Problem statement =
Repeat, exactly and in full, the lines of the listing below, but without any pictures.

A block of data =
+-------+

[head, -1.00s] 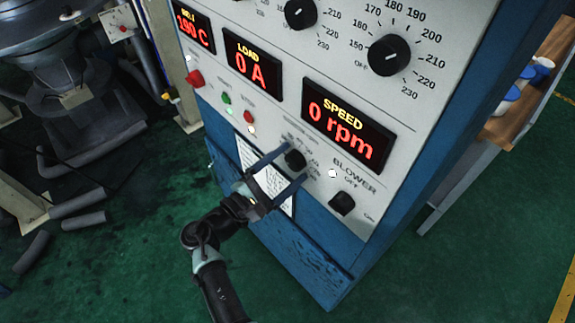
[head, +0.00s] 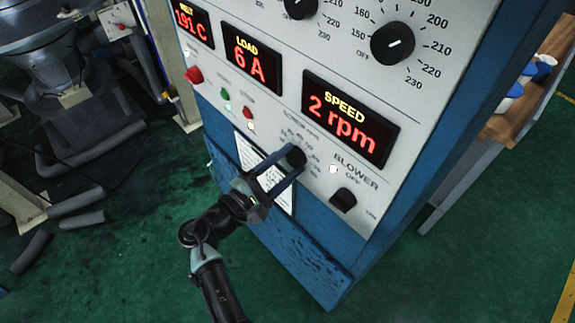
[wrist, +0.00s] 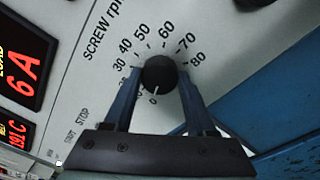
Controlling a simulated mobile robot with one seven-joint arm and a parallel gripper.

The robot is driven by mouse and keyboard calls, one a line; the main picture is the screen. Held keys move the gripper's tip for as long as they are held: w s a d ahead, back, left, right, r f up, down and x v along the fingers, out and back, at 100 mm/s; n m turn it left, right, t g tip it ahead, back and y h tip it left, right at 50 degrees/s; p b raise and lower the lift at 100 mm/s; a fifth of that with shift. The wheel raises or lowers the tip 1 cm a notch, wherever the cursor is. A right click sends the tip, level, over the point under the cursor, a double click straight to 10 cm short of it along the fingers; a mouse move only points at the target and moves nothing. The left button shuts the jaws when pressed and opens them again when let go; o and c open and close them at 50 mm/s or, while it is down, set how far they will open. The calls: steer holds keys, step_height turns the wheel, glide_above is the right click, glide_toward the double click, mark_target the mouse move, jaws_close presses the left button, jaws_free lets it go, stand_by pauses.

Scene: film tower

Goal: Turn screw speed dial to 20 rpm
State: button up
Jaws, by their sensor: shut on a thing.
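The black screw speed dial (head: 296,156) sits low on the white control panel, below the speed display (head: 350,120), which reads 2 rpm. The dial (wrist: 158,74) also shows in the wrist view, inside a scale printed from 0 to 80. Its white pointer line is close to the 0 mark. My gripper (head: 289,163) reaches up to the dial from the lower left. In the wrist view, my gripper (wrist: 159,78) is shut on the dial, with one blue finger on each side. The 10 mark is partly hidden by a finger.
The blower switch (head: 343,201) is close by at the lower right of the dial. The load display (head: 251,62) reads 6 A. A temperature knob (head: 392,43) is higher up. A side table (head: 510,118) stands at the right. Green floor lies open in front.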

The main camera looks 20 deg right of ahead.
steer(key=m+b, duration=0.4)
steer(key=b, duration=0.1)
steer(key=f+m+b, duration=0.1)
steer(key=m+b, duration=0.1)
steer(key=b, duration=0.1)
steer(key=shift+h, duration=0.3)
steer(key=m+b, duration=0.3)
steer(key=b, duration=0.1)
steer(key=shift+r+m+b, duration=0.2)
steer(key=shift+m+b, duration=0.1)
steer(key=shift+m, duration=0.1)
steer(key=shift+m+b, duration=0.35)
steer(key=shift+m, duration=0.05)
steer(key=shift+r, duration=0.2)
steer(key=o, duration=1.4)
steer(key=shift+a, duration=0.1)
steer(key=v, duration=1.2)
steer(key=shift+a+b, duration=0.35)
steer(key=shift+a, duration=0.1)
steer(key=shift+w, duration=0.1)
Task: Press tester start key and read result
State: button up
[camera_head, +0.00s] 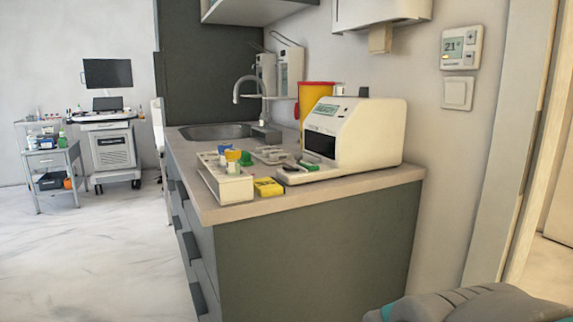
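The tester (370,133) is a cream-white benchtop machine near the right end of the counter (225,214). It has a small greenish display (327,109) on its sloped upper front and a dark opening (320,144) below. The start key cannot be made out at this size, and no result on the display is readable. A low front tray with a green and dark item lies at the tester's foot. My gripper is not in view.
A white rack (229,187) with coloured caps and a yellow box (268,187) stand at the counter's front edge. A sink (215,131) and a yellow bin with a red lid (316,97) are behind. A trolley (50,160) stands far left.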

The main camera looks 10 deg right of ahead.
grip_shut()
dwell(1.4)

+-------+

Correct answer =
[head, -1.00s] 
[head, +0.00s] 
[wrist, +0.00s] 
Controlling a simulated mobile robot with one seven-joint arm and a parallel gripper.

The robot is driven by mouse and keyboard calls, one a line; the main picture is the screen. Held keys move the gripper's tip for as long as they are held: w s a d ahead, back, left, right, r f up, down and x v along the fingers, out and back, at 100 mm/s; n m turn it left, right, t g tip it ahead, back and y h tip it left, right at 50 degrees/s; p b raise and lower the lift at 100 mm/s; a fifth of that with shift. The wheel raises or lowers the tip 1 cm a notch, wherever the cursor is. A right click sends the tip, level, over the point under the cursor, a double click straight to 10 cm short of it along the fingers; a mouse move only points at the target and moves nothing. The left button shuts the jaws when pressed and opens them again when let go; o and c open and close them at 50 mm/s or, while it is down, set how far they will open. The calls: steer holds keys, step_height turns the wheel, glide_above is the right click, glide_toward the double click, mark_target the mouse move, jaws_close presses the left button, jaws_free lets it go, stand_by pauses.

Scene: film tower

Goal: Turn screw speed dial to 20 rpm
State: button up
Jaws, by their sensor: shut on a thing.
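The black screw speed dial (head: 296,156) sits low on the white control panel, below the speed display (head: 350,120), which reads 2 rpm. The dial (wrist: 158,74) also shows in the wrist view, inside a scale printed from 0 to 80. Its white pointer line is close to the 0 mark. My gripper (head: 289,163) reaches up to the dial from the lower left. In the wrist view, my gripper (wrist: 159,78) is shut on the dial, with one blue finger on each side. The 10 mark is partly hidden by a finger.
The blower switch (head: 343,201) is close by at the lower right of the dial. The load display (head: 251,62) reads 6 A. A temperature knob (head: 392,43) is higher up. A side table (head: 510,118) stands at the right. Green floor lies open in front.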

The main camera looks 20 deg right of ahead.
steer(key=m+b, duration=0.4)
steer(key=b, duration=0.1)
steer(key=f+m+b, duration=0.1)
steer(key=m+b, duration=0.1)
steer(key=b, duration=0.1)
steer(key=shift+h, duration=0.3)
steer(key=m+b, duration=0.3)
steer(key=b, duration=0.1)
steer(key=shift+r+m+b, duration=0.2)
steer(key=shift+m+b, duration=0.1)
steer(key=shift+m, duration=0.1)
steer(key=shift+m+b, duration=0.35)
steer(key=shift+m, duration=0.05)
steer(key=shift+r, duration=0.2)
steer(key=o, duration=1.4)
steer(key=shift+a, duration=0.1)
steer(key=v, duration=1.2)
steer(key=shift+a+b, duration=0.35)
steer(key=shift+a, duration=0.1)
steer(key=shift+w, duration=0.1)
Task: Press tester start key and read result
State: button up
[camera_head, +0.00s] 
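The tester (370,133) is a cream-white benchtop machine near the right end of the counter (225,214). It has a small greenish display (327,109) on its sloped upper front and a dark opening (320,144) below. The start key cannot be made out at this size, and no result on the display is readable. A low front tray with a green and dark item lies at the tester's foot. My gripper is not in view.
A white rack (229,187) with coloured caps and a yellow box (268,187) stand at the counter's front edge. A sink (215,131) and a yellow bin with a red lid (316,97) are behind. A trolley (50,160) stands far left.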

The main camera looks 10 deg right of ahead.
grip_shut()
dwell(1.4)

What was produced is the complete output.